Sausage and Potato Chowder

Sausage and Potato Chowder

This is perfect for one of these winter nights, you know, when the sky is grey, and the cold feels like it’s getting to your bones. When you can see your breath while you wait for the car to warm up. When all you really want to drink is hot chocolate and watch happy movies about families that have a tragedy and find some way to overcome it.

If you are adventurous enough, you could even add some pumpkin puree to this and make it an early fall treat. I prefer it exactly how it is.

What you’ll need:

1 pound Spicy Sausage (I used Jimmy Dean, if you use sausage with casings, remove the casing)

5 medium potatoes, peeled and cubed

3 carrots, peeled and cubed

2 leeks, sliced thick and rinsed well

1 large onion, cubed

4 ounces of light cream

48 ounces of chicken stock

2 chicken bouillon cubes

1/2 teaspoon of chives, chopped

1/4 teaspoon of sage, chopped

1 tablespoon of cornstarch and water mixed together

Misenplace:

Peel the carrots and cube them evenly, peel and cube the onion, Slice the leeks and rinse them thoroughly in a water bath (leeks can have sand in them, it’s better to take the extra step),

For the recipe:

In a large saute pan, heat 2 tablespoons of butter and 1 tablespoon of olive oil. Add the carrots, onions and leeks.

Cook the vegetables until they begin to soften (about 10 minutes)

Season the vegetables with a pinch of kosher salt and a few cranks of freshly cracked black pepper. Add the Italian sausage.

Brown the sausage completely and then drain the fat. Don’t worry about getting all of the grease out, were going to skim the top of the chowder later. Place the vegetable and meat mixture into a larger sauce/stockpan.

To the stock pan add the 2 bouillon cubes, the chicken stock and potatoes.

Bring to a boil and then lower heat to low and allow to simmer until the potatoes are that wonderful state of fork tender.

See that fat floating on the top of your hard work? Well, were going to remove it. How you ask? with a ladle, of course! just skim the edges around the pan with the edge of the ladle, if you do it correctly, you should remove a good amount of fat and very little liquid. The alternative of this would be cooling down your soup at this point, putting it in the fridge and waiting one day. The next day the fat would have solidified and you could just pull it off the top with ease. But who has that kind of time!?

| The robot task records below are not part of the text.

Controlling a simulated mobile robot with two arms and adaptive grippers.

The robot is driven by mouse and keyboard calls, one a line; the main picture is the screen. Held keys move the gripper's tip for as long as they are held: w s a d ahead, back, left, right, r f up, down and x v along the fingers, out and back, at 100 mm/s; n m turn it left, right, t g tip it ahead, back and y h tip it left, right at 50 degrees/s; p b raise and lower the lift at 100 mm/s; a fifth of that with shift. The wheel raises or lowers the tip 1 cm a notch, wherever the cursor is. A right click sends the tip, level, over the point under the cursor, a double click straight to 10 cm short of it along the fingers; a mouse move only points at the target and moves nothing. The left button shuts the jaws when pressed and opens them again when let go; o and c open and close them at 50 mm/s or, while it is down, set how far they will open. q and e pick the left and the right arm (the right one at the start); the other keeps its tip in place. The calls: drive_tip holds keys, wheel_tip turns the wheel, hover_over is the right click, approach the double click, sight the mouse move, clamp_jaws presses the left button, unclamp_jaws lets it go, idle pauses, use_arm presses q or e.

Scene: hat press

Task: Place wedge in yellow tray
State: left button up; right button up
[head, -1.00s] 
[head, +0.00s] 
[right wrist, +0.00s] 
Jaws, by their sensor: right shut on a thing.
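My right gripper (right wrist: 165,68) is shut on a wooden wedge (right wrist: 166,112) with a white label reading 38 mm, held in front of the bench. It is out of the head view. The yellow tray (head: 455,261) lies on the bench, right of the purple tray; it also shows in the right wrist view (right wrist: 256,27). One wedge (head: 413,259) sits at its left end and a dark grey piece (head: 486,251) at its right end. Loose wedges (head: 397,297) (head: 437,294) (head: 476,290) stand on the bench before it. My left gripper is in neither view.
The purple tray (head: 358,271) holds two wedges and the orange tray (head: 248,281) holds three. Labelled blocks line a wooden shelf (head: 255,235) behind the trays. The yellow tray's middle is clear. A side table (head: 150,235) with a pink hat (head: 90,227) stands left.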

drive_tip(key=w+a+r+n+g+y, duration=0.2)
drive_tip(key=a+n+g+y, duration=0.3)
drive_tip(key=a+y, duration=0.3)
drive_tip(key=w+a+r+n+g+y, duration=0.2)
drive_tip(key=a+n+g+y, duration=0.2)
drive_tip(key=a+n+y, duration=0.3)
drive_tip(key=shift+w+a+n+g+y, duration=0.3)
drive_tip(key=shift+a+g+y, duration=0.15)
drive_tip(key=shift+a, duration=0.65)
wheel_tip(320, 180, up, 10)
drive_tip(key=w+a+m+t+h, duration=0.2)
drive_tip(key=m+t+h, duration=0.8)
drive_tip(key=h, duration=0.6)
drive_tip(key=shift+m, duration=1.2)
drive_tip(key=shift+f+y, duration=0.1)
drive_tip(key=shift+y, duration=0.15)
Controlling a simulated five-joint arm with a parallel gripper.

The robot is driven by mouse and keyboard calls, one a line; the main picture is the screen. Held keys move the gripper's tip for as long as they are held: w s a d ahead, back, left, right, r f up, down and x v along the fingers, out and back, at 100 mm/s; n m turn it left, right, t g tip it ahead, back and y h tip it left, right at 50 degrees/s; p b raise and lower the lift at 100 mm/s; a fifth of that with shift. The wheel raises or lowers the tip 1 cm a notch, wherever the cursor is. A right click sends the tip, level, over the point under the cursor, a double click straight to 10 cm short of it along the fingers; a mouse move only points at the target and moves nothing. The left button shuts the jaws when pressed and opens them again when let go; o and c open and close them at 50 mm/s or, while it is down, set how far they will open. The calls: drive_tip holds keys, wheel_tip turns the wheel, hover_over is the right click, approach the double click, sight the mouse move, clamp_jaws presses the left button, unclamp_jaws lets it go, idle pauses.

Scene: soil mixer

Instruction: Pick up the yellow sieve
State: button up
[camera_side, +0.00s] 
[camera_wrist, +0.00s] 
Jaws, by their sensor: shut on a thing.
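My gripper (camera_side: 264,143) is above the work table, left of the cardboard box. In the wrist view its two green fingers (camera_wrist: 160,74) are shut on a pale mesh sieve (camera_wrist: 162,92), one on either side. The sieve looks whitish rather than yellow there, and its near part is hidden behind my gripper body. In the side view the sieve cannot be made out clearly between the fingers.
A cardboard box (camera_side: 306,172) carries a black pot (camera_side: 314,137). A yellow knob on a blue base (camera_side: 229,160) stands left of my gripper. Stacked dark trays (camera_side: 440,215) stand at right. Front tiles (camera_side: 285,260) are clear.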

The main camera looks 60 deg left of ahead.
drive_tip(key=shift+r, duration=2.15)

When the potatoes are soft enough for your tastes (but hopefully not neglected or overcooked) add in the cream, turn the heat to low and allow the cream to warm through.

Add the cornstarch slurry, the soup will thicken up quickly, you can add more or less depending on your preference. Turn off the heat and finish the soup with the sage and the chives.

I wanted to serve this in a bread bowl, I knew that’s how I was going to present it when I was creating the recipe in my head.

I bought a loaf of peasant bread and pre-heated my oven to 400*

Cook the bread for 10 minutes, carefully remove the bread from the oven and cut the top of the bread off with a serrated knife. Carefully scoop the hot bread insides out with a spoon. Do this carefully, you don’t want to break the bread, or remove too much of it.

Ladle the soup into the bread bowl and top with some herbs and crushed red pepper.